## Start

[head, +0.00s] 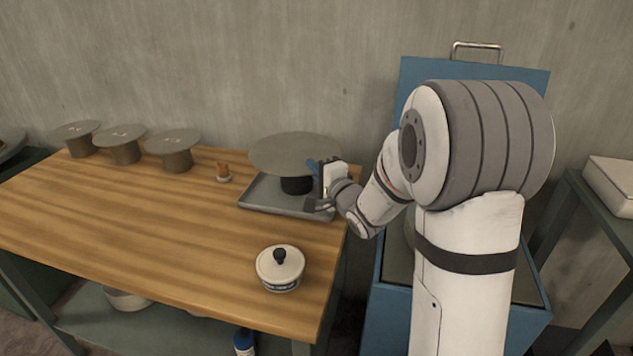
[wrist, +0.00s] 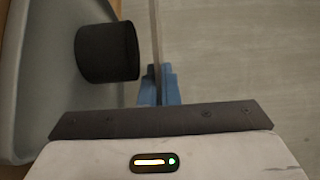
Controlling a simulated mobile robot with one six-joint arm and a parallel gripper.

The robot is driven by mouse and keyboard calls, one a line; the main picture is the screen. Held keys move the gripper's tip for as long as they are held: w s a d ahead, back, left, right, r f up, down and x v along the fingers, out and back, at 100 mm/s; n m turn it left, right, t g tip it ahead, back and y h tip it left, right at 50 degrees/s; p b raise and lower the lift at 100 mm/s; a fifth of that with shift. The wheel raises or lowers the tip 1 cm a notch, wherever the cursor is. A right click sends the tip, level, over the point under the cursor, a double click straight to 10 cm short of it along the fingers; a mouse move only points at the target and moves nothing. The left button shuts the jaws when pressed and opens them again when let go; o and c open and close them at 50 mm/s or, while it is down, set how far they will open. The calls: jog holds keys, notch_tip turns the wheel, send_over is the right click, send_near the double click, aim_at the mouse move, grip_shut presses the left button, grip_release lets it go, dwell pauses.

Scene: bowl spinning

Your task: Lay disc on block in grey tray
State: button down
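The grey disc (head: 293,152) is held flat over the tray's right part in the head view. In the wrist view the disc (wrist: 155,40) shows edge-on as a thin strip. My gripper (head: 316,166) is at the disc's right edge, its blue fingertips (wrist: 158,84) shut on the rim. The dark round block (head: 297,185) stands in the grey tray (head: 262,193) below the disc. The block (wrist: 107,53) shows beside the disc in the wrist view, with a narrow gap between them. The disc hides part of the tray and the block's top in the head view.
Several discs on round stands (head: 175,148) line the table's back left. A white lidded pot (head: 280,270) stands near the front right. The wooden table's (head: 150,230) middle is clear. A blue cabinet (head: 420,75) stands at right.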

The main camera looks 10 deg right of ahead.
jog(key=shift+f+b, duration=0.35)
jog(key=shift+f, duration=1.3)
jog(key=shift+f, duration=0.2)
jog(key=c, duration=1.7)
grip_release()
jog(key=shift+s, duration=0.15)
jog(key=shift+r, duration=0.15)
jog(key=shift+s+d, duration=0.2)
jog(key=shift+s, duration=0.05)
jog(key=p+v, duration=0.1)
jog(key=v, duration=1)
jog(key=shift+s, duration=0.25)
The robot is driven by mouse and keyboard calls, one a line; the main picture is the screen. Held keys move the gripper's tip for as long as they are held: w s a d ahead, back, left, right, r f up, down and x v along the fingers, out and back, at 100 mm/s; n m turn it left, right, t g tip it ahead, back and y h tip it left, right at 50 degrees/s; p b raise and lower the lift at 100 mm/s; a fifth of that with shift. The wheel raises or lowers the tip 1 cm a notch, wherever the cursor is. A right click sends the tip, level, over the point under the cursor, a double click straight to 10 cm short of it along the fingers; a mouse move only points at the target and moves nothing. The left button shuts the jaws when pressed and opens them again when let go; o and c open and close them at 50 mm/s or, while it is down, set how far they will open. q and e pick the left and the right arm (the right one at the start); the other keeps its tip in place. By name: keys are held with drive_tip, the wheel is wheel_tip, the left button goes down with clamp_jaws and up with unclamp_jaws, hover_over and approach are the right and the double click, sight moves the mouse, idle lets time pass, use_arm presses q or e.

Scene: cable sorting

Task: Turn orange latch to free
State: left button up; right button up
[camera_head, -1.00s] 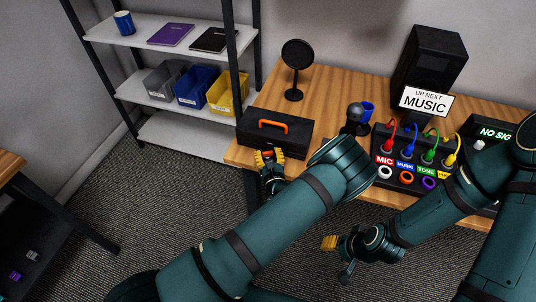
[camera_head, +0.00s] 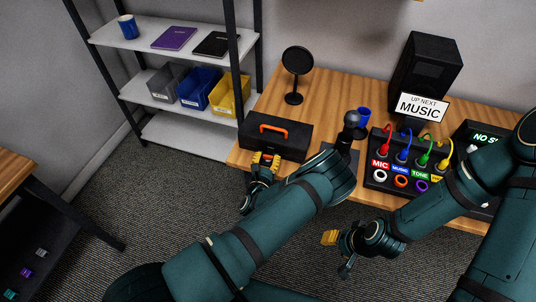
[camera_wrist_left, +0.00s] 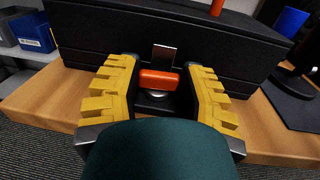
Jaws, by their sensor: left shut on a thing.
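A black case (camera_head: 296,145) with an orange handle (camera_head: 268,129) on top sits at the table's left end. The orange latch (camera_wrist_left: 159,79) is on the case's front face, in front of a small metal plate (camera_wrist_left: 164,55); it lies sideways in the left wrist view. My left gripper (camera_head: 265,160) is at the case's front, and its yellow fingers in the left wrist view (camera_wrist_left: 160,80) are shut on the latch, one on each side.
A panel (camera_head: 377,178) with coloured cables is further right. A round black disc on a stand (camera_head: 297,62) is behind the case. Shelves with bins (camera_head: 200,92) stand at left.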

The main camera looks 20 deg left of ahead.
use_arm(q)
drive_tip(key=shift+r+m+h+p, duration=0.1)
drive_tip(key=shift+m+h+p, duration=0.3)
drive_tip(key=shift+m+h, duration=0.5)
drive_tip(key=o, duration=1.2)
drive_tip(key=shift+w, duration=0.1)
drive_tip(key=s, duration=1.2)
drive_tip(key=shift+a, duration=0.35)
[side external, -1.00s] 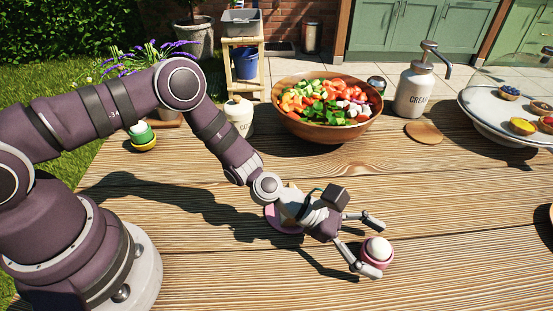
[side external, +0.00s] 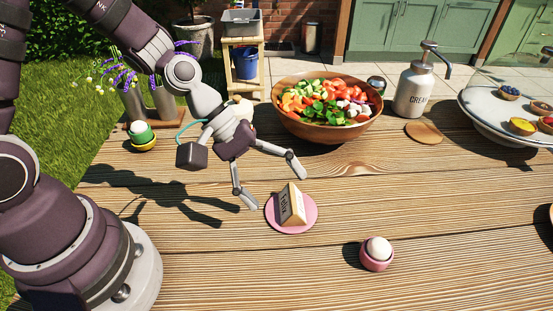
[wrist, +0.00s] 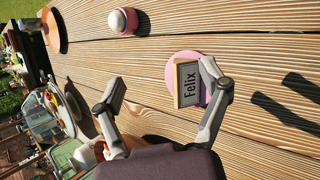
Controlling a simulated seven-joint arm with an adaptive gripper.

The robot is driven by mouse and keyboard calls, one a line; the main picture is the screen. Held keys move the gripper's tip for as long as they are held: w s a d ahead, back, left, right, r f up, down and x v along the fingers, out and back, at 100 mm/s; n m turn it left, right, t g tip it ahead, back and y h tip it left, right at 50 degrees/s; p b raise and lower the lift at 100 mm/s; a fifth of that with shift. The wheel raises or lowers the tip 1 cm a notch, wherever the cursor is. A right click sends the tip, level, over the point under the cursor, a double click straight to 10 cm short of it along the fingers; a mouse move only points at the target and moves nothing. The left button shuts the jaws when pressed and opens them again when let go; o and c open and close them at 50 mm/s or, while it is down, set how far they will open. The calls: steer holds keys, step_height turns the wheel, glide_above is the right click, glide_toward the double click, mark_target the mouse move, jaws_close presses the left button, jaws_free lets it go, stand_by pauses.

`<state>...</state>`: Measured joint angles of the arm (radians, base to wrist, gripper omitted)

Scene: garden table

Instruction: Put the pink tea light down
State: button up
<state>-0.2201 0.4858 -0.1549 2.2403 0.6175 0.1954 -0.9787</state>
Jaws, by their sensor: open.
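The pink tea light (side external: 376,254), a pink cup with a white top, stands upright on the wooden table at the front right. It also shows in the wrist view (wrist: 123,21), near the top. My gripper (side external: 275,186) is open and empty, above the table to the left of the tea light and well apart from it. In the wrist view my gripper's fingers (wrist: 165,85) are spread wide, and the right finger overlaps the view of a name card reading "Felix" (wrist: 188,84).
The name card (side external: 291,205) stands on a round pink coaster (side external: 309,221) close to my fingertips. A wooden salad bowl (side external: 327,130) and a cream pump bottle (side external: 414,90) stand behind. A green tea light (side external: 141,134) is at the left.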

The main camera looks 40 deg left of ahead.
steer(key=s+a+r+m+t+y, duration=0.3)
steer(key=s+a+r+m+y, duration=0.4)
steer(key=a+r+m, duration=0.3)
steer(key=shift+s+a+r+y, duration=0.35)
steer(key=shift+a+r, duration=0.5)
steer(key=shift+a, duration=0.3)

## End

> [PROBLEM DETAILS]: Up to and including the line with "Controlling a simulated mobile", copy the data above from its first line. Skip pictures.

> [RESPONSE]:
[head, +0.00s] 
[wrist, +0.00s] 
Controlling a simulated mobile robot with one six-joint arm and a parallel gripper.

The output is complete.